WHAT THIS TASK INVOLVES —
Gather the lines from the material that contain "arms".
── RECORDS FOR THIS EXERCISE
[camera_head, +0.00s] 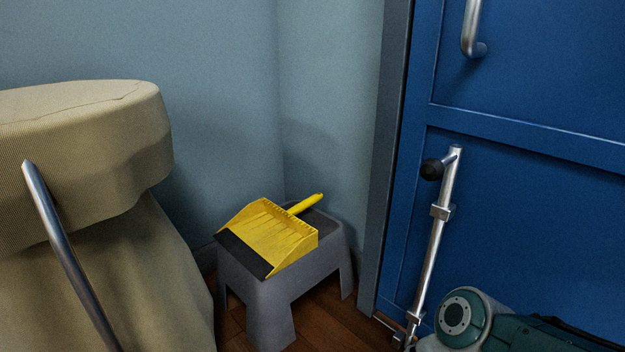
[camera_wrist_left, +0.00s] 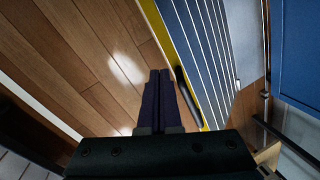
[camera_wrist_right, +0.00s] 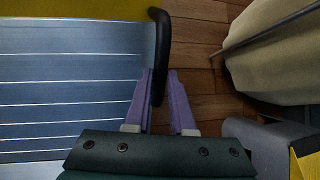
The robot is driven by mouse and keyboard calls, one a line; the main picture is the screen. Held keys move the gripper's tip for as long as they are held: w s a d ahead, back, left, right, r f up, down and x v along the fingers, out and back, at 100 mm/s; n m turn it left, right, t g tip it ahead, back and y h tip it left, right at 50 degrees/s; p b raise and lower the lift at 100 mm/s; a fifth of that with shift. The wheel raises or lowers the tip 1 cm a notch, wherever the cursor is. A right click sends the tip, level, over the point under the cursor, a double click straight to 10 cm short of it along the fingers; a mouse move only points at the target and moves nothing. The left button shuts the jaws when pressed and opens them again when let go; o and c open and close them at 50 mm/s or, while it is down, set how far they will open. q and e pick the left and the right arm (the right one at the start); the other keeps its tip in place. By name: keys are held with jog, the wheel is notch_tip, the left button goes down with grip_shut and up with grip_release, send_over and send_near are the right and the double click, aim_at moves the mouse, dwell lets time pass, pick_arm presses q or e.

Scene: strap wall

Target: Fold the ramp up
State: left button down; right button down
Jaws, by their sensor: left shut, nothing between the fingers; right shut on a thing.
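The ramp (camera_wrist_right: 70,75) is a grey-blue board with pale stripes and a yellow edge; it fills the left of the right wrist view. A black bar handle (camera_wrist_right: 160,40) curves along its side. My right gripper (camera_wrist_right: 160,78) has its purple fingers shut on this handle. In the left wrist view the striped ramp (camera_wrist_left: 207,50) runs slantwise at the right, with a yellow edge and a black handle (camera_wrist_left: 188,96). My left gripper (camera_wrist_left: 160,73) is shut and empty, left of that handle over wooden floor. Neither the ramp nor the gripper fingers show in the head view.
A blue door (camera_head: 530,90) with a metal bar (camera_head: 432,250) stands at the right. A grey stool (camera_head: 268,310) bears a yellow dustpan (camera_head: 268,236). A cloth-covered object (camera_head: 110,150) stands at the left. Bare floor (camera_wrist_left: 90,50) lies beside my left gripper.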

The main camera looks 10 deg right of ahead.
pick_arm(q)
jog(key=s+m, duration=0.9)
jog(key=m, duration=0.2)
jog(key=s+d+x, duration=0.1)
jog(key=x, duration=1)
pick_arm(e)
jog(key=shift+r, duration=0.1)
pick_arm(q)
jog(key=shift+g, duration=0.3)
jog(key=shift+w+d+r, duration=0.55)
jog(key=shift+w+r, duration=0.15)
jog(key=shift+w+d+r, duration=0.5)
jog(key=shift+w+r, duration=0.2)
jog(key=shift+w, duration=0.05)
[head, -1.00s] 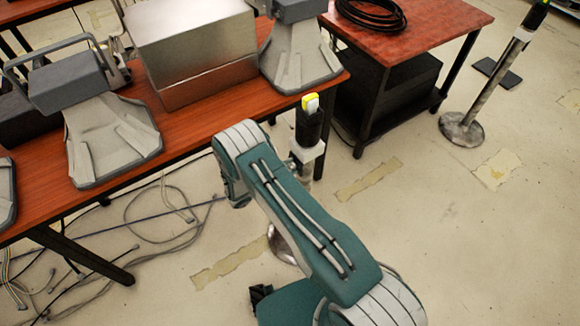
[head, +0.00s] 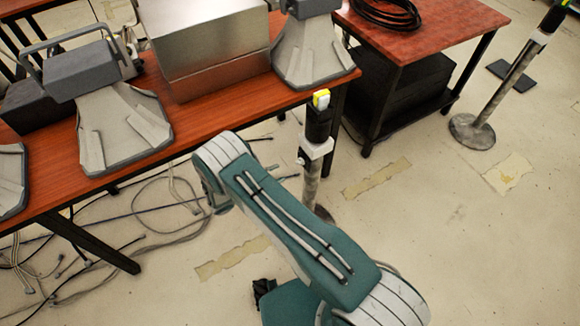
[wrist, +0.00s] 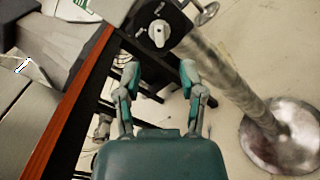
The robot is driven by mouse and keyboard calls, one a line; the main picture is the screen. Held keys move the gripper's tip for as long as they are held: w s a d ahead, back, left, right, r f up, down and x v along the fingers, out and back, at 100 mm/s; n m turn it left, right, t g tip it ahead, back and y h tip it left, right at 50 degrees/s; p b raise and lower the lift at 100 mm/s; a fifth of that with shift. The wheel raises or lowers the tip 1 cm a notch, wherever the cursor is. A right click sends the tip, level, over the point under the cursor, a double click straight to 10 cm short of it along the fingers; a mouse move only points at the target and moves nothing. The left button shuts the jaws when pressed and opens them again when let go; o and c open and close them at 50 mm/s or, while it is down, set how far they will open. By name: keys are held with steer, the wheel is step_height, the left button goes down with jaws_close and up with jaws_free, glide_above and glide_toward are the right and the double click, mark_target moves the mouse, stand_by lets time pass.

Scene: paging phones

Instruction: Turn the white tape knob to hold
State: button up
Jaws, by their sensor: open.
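The face is at the top of a metal post (wrist: 225,80). My gripper (wrist: 159,72) is open and empty, its two fingers spread apart. The knob shows beyond the fingertips, near the middle of the gap, and nothing touches it. The knob cannot be made out there, and my arm hides the gripper. The marks are too small to read.
A red-brown table (head: 205,118) with grey devices and a metal box (head: 215,70) stands left of the post. The post's round base (wrist: 285,142) is on the floor. Cables (head: 150,215) lie under the table. Another post (head: 500,85) stands at the right.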

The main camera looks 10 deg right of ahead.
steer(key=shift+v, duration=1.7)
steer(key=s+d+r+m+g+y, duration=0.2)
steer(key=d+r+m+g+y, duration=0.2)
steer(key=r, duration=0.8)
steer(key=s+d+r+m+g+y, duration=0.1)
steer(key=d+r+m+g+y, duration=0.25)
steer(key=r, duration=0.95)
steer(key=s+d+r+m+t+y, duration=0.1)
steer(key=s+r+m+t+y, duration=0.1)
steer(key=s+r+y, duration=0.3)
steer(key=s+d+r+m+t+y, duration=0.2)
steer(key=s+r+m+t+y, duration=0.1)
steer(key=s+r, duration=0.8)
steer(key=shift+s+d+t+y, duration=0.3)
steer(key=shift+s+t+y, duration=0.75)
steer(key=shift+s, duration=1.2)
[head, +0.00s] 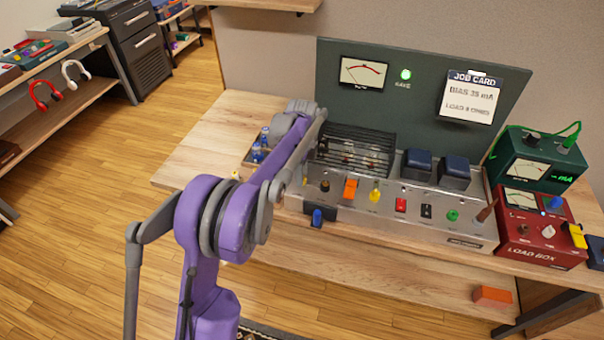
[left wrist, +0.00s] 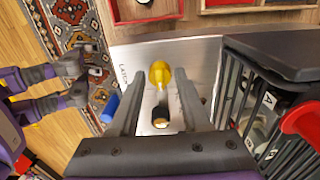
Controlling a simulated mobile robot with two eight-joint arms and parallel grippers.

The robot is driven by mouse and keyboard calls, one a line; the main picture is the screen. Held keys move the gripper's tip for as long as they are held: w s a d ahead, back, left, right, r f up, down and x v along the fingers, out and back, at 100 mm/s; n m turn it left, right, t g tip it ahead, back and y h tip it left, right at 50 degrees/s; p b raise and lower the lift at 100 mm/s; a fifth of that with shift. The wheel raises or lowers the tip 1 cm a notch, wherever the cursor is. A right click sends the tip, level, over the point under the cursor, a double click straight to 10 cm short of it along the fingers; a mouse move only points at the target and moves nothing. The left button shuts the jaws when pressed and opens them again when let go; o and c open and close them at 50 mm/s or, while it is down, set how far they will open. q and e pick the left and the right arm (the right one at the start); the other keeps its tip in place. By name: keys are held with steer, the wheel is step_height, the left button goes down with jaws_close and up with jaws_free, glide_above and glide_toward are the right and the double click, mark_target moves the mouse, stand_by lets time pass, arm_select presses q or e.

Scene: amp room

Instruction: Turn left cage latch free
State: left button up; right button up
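In the left wrist view a yellow latch (left wrist: 159,76) stands on the silver amplifier deck (left wrist: 203,58), beside partly readable latch lettering. My left gripper (left wrist: 160,84) is open, with its two fingers apart on either side of the latch. I cannot tell whether either finger touches it.
A dark-topped knob (left wrist: 161,118) stands close to the latch, and a blue knob (head: 317,217) sits on the front. Orange (head: 350,188) and yellow (head: 375,191) controls lie further right. The load box (head: 537,232) stands at the bench's right.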

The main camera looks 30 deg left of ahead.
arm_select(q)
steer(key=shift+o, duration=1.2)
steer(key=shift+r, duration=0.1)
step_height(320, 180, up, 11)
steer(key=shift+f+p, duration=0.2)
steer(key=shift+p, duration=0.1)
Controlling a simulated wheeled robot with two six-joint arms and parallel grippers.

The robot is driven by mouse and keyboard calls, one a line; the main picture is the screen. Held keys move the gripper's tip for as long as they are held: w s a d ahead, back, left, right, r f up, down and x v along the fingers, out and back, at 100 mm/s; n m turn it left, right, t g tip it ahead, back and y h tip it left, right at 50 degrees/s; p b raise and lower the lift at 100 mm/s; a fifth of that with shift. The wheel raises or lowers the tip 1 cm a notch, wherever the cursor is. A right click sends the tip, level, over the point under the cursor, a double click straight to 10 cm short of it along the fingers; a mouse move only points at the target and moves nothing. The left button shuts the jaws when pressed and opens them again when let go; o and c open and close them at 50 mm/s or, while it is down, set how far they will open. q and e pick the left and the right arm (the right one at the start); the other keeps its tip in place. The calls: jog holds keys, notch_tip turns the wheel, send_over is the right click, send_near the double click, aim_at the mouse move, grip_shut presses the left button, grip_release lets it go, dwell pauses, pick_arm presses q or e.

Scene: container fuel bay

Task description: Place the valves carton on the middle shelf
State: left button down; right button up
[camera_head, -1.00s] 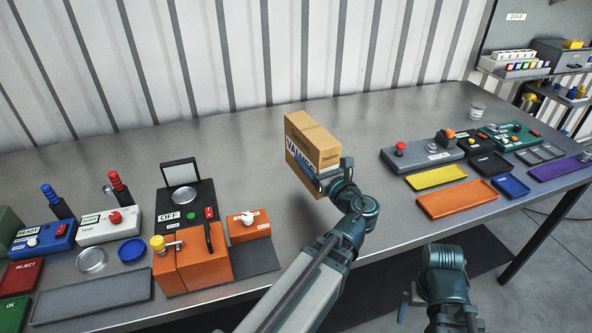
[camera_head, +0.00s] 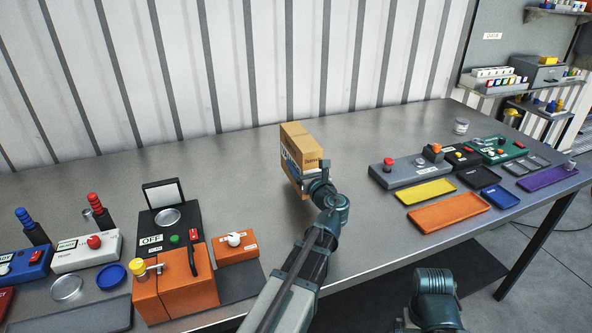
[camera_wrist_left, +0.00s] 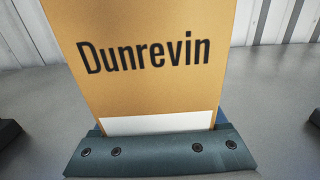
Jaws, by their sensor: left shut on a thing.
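The valves carton (camera_head: 306,146) is a tan box with a dark blue label, and it stands roughly upright over the middle of the bench. My left gripper (camera_head: 316,184) is shut on its near, lower part. In the left wrist view the carton (camera_wrist_left: 150,60) fills the middle, with "Dunrevin" printed above a white strip, and the jaw covers its bottom. I cannot tell whether its base touches the bench. Shelves stand at the far right, with what looks like the middle shelf (camera_head: 484,88) under an upper one (camera_head: 538,13). My right arm shows at the bottom; its fingers are out of view.
The grey bench (camera_head: 230,160) is clear around the carton. Control boxes and an orange unit (camera_head: 176,290) stand at left. A grey button box (camera_head: 405,170) and coloured trays (camera_head: 450,211) lie at right. The middle shelf holds small bins and a grey drawer box (camera_head: 535,72).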

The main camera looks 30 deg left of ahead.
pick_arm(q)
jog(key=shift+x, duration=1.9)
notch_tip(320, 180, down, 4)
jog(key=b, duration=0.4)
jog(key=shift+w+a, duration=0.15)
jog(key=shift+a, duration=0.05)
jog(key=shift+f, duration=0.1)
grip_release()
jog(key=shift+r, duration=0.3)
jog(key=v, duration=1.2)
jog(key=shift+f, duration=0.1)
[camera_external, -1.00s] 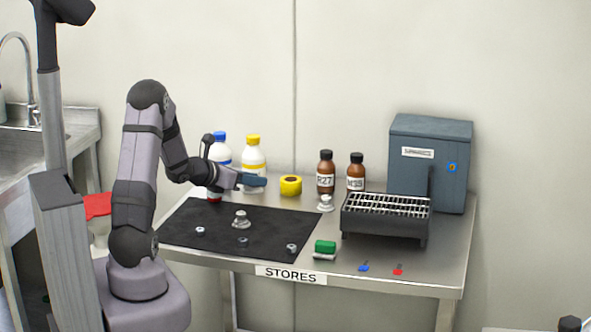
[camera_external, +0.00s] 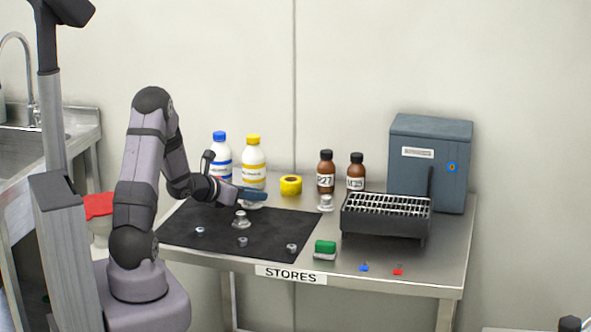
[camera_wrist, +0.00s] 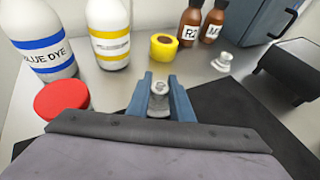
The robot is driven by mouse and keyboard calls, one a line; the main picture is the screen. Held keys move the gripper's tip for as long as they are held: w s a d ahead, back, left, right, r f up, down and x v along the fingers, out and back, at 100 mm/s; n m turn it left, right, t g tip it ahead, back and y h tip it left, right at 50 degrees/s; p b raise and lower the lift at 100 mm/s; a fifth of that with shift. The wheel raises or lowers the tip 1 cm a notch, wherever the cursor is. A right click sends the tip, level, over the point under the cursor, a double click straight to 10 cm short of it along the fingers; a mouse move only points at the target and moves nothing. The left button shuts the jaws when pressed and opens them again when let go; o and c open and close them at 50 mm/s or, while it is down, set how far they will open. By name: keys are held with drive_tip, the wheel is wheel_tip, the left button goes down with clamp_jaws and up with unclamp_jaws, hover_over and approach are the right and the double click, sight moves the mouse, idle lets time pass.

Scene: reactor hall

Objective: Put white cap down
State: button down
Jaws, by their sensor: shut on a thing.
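My gripper (camera_external: 262,194) is shut on a small pale, whitish-grey cap-like piece, which shows between the blue-grey fingers in the wrist view (camera_wrist: 158,101). I take it to be the white cap. In the external view the gripper is low over the back part of the black mat (camera_external: 190,236), and a pale bit of the held cap (camera_external: 253,205) shows under the fingers. I cannot tell whether it touches the surface below. In the wrist view the fingertips point toward the yellow tape roll (camera_wrist: 164,47), with bare steel between.
A blue dye bottle (camera_wrist: 45,45) and a yellow-labelled bottle (camera_wrist: 109,40) stand behind the gripper; a red cap (camera_wrist: 61,100) is close left. Brown bottles (camera_external: 325,172), a pale knobbed piece (camera_external: 326,203) and a rack (camera_external: 386,218) stand right. Several small metal pieces (camera_external: 240,220) sit on the mat.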

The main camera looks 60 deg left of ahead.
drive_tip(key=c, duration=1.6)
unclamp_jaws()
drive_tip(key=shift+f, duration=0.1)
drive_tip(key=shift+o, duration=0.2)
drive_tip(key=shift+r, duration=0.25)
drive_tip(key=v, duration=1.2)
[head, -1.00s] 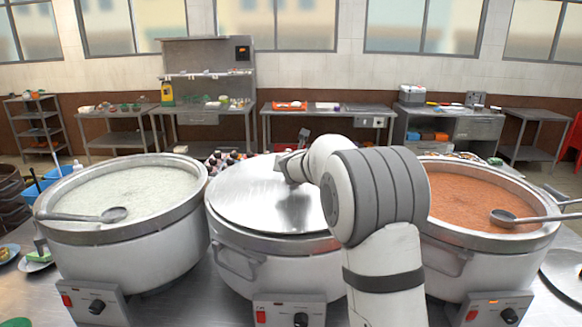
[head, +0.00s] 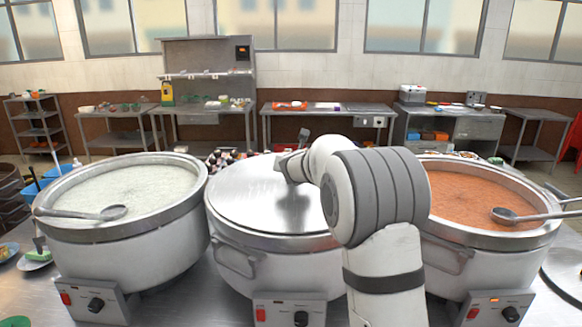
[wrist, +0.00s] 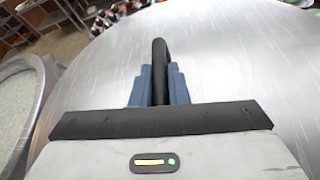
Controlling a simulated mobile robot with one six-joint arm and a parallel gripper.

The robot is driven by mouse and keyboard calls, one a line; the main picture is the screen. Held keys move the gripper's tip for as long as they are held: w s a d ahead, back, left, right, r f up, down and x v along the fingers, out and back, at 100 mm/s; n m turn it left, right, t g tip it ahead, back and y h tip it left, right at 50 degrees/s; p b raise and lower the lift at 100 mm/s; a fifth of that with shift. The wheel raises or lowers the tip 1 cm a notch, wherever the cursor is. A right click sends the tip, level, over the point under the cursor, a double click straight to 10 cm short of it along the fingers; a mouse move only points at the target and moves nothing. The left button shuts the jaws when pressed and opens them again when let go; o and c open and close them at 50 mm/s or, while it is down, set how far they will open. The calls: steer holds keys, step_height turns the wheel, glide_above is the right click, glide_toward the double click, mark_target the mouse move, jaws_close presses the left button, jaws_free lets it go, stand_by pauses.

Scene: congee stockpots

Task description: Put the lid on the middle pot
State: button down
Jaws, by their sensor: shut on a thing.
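The middle pot (head: 270,262) stands between two other pots in the head view. The round metal lid (head: 255,200) lies flat over its mouth and appears to rest on the rim; my arm hides the right side. In the wrist view, the lid (wrist: 225,75) fills most of the picture. My gripper (wrist: 160,85) is shut on the lid's dark handle (wrist: 160,55), which stands upright between the blue-grey fingers. In the head view, my gripper (head: 292,168) is over the lid's far part, and the handle is mostly hidden.
The left pot (head: 130,235) holds pale congee and a ladle (head: 90,213). The right pot (head: 480,255) holds orange-red congee and another ladle (head: 515,216). Small bottles (head: 222,157) stand behind the middle pot. Control boxes (head: 290,312) sit at the pots' fronts.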

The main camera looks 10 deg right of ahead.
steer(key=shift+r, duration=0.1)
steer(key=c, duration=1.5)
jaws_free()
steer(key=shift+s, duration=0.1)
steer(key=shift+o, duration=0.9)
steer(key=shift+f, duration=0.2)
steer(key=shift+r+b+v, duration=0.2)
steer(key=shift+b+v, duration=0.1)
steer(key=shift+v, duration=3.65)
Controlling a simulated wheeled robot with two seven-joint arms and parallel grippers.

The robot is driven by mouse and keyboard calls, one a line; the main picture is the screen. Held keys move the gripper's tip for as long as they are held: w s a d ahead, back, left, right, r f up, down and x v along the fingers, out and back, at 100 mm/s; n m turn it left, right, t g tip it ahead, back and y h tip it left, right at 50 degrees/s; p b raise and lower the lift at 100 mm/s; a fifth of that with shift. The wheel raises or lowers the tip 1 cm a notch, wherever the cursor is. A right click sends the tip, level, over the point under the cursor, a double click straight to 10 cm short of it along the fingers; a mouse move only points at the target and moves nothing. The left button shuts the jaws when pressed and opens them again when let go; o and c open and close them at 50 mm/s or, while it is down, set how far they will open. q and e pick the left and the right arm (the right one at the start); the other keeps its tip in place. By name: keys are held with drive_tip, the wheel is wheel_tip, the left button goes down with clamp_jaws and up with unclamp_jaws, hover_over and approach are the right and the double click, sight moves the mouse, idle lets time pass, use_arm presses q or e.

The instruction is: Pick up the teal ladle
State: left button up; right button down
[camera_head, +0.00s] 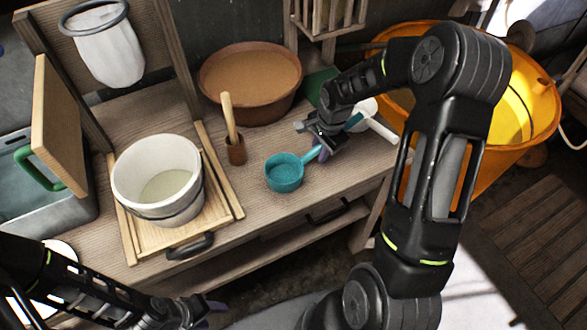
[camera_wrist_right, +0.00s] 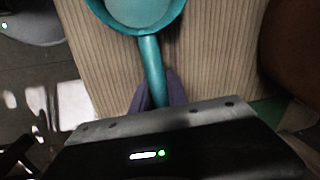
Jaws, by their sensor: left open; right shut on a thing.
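The teal ladle (camera_head: 284,173) is at the right part of the wooden table, its round bowl toward the left and its handle running up to the right. My right gripper (camera_head: 322,148) is shut on the ladle's handle. In the right wrist view the ladle (camera_wrist_right: 151,62) has its bowl at the top, and the purple fingertips (camera_wrist_right: 158,92) lie on both sides of the handle. I cannot tell whether the bowl touches the table. My left gripper (camera_head: 205,305) is open and empty at the bottom, in front of the table.
A white bucket (camera_head: 125,183) stands on a wooden frame (camera_head: 225,200) left of the ladle. A small wooden cup with a stick (camera_head: 236,150) and a brown bowl (camera_head: 215,85) stand behind. An orange tub (camera_head: 545,110) is at the right. A white cloth bag (camera_head: 105,55) hangs at upper left.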

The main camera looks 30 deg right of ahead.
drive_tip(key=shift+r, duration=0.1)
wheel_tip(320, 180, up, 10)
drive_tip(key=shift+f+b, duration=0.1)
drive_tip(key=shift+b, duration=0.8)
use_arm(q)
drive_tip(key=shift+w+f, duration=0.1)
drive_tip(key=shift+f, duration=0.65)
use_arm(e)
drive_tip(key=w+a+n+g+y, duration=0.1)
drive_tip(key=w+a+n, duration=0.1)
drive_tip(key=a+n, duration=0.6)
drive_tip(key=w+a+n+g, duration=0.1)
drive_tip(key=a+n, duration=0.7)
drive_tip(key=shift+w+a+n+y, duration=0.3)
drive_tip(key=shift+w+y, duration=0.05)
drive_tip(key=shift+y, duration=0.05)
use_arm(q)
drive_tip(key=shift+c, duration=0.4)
────
ANSWER TO THE TASK —
Controlling a simulated mobile robot with two eight-joint arms and parallel grippers.
Controlling a simulated wheeled robot with two six-joint arms and parallel grippers.
Controlling a simulated wheeled robot with two seven-joint arms and parallel grippers.

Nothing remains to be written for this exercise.